--- start Data section ---
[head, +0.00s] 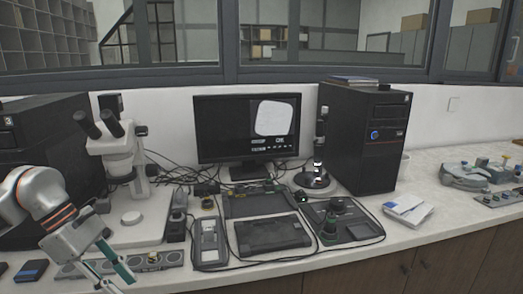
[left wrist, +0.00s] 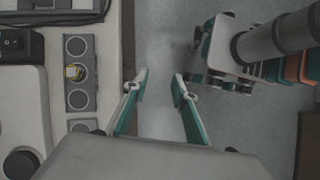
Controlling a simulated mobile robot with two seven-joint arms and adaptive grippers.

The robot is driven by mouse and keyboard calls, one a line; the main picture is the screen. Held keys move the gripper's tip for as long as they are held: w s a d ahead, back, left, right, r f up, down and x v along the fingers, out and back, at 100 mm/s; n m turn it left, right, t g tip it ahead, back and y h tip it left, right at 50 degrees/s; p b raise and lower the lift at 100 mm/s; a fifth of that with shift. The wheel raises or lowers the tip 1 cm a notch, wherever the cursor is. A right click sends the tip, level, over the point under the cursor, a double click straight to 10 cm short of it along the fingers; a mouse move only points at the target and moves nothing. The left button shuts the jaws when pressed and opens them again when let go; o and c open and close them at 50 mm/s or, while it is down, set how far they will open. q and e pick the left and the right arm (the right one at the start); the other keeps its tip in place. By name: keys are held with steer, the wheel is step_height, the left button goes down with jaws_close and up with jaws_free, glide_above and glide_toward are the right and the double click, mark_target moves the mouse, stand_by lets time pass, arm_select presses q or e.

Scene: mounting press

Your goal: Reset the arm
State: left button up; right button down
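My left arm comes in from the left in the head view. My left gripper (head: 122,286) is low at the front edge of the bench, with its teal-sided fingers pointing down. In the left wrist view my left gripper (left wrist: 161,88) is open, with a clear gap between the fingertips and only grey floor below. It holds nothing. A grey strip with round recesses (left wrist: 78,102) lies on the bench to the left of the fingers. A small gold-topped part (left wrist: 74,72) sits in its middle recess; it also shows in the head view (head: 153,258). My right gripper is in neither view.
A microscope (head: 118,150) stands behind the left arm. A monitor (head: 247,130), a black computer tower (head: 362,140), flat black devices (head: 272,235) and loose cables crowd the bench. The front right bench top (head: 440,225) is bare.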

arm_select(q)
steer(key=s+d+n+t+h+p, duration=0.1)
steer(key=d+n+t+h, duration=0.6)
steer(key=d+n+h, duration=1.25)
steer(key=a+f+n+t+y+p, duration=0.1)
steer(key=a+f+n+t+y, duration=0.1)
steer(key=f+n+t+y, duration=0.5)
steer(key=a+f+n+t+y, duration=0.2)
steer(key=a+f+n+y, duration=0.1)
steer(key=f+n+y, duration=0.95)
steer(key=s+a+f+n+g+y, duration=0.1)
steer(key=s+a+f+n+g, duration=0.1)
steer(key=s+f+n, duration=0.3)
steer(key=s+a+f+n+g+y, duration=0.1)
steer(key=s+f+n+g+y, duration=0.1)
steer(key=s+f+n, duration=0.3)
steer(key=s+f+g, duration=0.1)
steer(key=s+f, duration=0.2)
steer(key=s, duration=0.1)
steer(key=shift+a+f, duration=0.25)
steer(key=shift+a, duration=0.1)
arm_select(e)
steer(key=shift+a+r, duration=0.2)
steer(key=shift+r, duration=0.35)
--- end Data section ---
**Given request:** Repeat exactly, and only, the lines from the one containing "Controlling a simulated" through the one containing "Your goal: Reset the arm", both included.

**Output:**
Controlling a simulated mobile robot with two seven-joint arms and adaptive grippers.

The robot is driven by mouse and keyboard calls, one a line; the main picture is the screen. Held keys move the gripper's tip for as long as they are held: w s a d ahead, back, left, right, r f up, down and x v along the fingers, out and back, at 100 mm/s; n m turn it left, right, t g tip it ahead, back and y h tip it left, right at 50 degrees/s; p b raise and lower the lift at 100 mm/s; a fifth of that with shift. The wheel raises or lowers the tip 1 cm a notch, wherever the cursor is. A right click sends the tip, level, over the point under the cursor, a double click straight to 10 cm short of it along the fingers; a mouse move only points at the target and moves nothing. The left button shuts the jaws when pressed and opens them again when let go; o and c open and close them at 50 mm/s or, while it is down, set how far they will open. q and e pick the left and the right arm (the right one at the start); the other keeps its tip in place. By name: keys are held with steer, the wheel is step_height, the left button goes down with jaws_close and up with jaws_free, glide_above and glide_toward are the right and the double click, mark_target moves the mouse, stand_by lets time pass, arm_select presses q or e.

Scene: mounting press

Your goal: Reset the arm

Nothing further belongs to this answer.